Should the economy not be wrecked by whatever happens on or after 29 March, it is possible the trust could rebound and deliver ‘significant outperformance’ said analysts at Numis Securities as they retained Edinburgh as a ‘core’ recommendation last month. Its shares stand 8% below their net asset value and yield 4.3%.

The Brexit cloud also hangs over the shares of Mercantile (MRC), a £1.5 billion trust with a good record of investing in ‘mid-cap’ stocks outside the FTSE 100. Its shares trade at a 9% discount to NAV and could look cheap when sentiment towards the UK stock market improves.

Trust Manager Sector Approach
Edinburgh (EDIN) Mark Barnett UK Growth & Income Growth and income from UK equities
Mercantile (MRC) Guy Anderson and team UK Growth Growth from UK smaller and medium-sized companies
Brunner (BUT) Lucy MacDonald Global Growth Growth and income
Caledonia Investments (CLDN) William Wyatt Flexible Investment Growth and income with low volatility
Invesco Asia (IAT) Ian Hargreaves Asia Pacific ex-Japan Capital growth
Harbourvest Global Private Equity (HVPE) Team Private Equity Invests in Harbourvest funds

The £317 million Brunner (BUTdoes not stand out in the competitive Global sector in terms of size or performance – shareholder returns are well below the sector average over all time periods. Liquidity in the shares isn’t great either due to the big stakes held by Aviva, the insurance giant, and the wealthy Brunner family. However, fund manager Lucy MacDonald has sharpened the global portfolio of late and reduced its exposure to the UK. While recent returns have continued to look lacklustre with just 1.6% growth in the portfolio over the past year, that’s probably due to a decision last year to repay some of its expensive debt early, a move that frees up cash that should pass through in higher returns and dividends in future. On a lowly 11% discount, the shares are worth looking out for.

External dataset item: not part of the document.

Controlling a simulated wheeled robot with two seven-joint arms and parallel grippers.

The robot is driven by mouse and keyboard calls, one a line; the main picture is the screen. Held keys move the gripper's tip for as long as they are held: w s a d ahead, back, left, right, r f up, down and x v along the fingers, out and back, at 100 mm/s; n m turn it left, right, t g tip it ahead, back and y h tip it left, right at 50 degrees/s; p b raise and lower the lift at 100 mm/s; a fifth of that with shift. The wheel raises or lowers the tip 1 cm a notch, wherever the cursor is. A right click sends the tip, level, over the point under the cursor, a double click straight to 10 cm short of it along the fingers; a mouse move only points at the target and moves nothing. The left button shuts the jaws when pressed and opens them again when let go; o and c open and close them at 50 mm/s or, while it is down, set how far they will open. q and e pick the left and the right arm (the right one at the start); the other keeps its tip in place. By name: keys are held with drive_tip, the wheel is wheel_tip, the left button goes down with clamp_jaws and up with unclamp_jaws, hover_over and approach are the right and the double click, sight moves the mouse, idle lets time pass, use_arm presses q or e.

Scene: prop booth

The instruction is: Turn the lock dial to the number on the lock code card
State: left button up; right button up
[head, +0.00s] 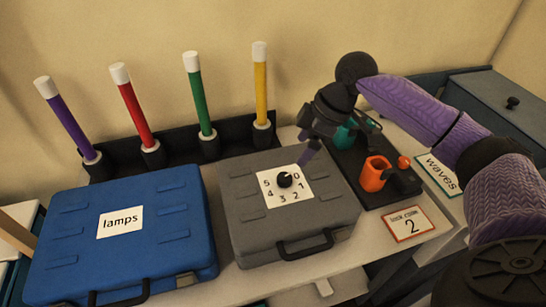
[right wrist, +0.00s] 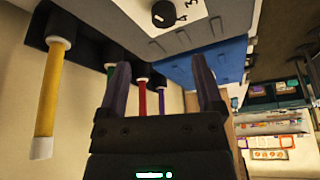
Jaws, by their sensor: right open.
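The grey case (head: 243,222) lies flat on the table with a white dial plate (head: 265,199) on its lid. The plate carries the numbers 0 to 5 around a black lock dial (head: 285,180). I cannot tell surely which number the dial points at. The lock code card (head: 409,225), red-edged and showing a 2, lies to the right of the case. My right gripper (head: 306,148) is open and empty, above the back right of the case, apart from the dial. In the right wrist view the dial (right wrist: 164,13) is at the top edge, beyond the open fingers (right wrist: 161,82).
A blue case (head: 170,228) labelled "lamps" is left of the grey one. Behind stands a black rack (head: 125,154) with purple, red, green and yellow sticks.

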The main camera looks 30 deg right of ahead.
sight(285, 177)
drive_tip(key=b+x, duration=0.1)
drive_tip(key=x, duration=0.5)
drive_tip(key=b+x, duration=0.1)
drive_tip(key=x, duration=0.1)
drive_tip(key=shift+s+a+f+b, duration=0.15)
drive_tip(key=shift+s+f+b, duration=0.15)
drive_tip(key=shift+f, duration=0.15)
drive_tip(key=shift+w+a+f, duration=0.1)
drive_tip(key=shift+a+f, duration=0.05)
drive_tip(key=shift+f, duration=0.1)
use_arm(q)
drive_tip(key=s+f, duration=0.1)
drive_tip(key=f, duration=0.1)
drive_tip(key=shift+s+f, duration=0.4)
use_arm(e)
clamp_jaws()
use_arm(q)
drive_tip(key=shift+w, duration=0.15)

Another overlooked global trust is Caledonia (CLDN). Backed by the Cayzer shipping dynasty, it sits in the Flexible Investments sector due to its £1.9 billion ‘multi-asset’ portfolio combining shares, funds and private equity investments in companies that are not on the stock market. This eclectic mix has never caught the imagination in a way that the similar Rothschild family backed RIT Capital Partners (RCP) has. That said, recently the shares’ wide discount to net asset value has narrowed from 18% to 14% as some investors have warmed to its steady, long-term approach while stock markets are uncertain.

It’s often said that the private equity component of Caledonia is what puts off investors. There could be some truth in that given that pure private equity trusts trade on extremely wide discounts (with the notable exception of 3i (III) which normally stands on a hefty premium). One such is Harbourvest Global Private Equity (HVPE), a £1.1 billion ‘fund of funds’ investing in the funds of US private equity manager Harbourvest.

Suspicion about the true level of charges paid by investors has probably deterred investors and the shares trade 18% below net asset value. Given that the portfolio has doubled investors’ money in the past five years though, and provided a global recession doesn’t occur, that looks cheap.

Concerns about China’s trade war with the US and its impact on the world economy have overshadowed Asia Pacific trusts. One such is Invesco Asia (IAT), which until recently traded on a 12% discount despite the good long-term returns under fund manager Ian Hargreaves. A decision by the board to hike the dividend policy prompted analysts at JP Morgan Cazenove to add the trust to their model portfolio. The discount has since narrowed to 10% but still looks good value for a long-term investment.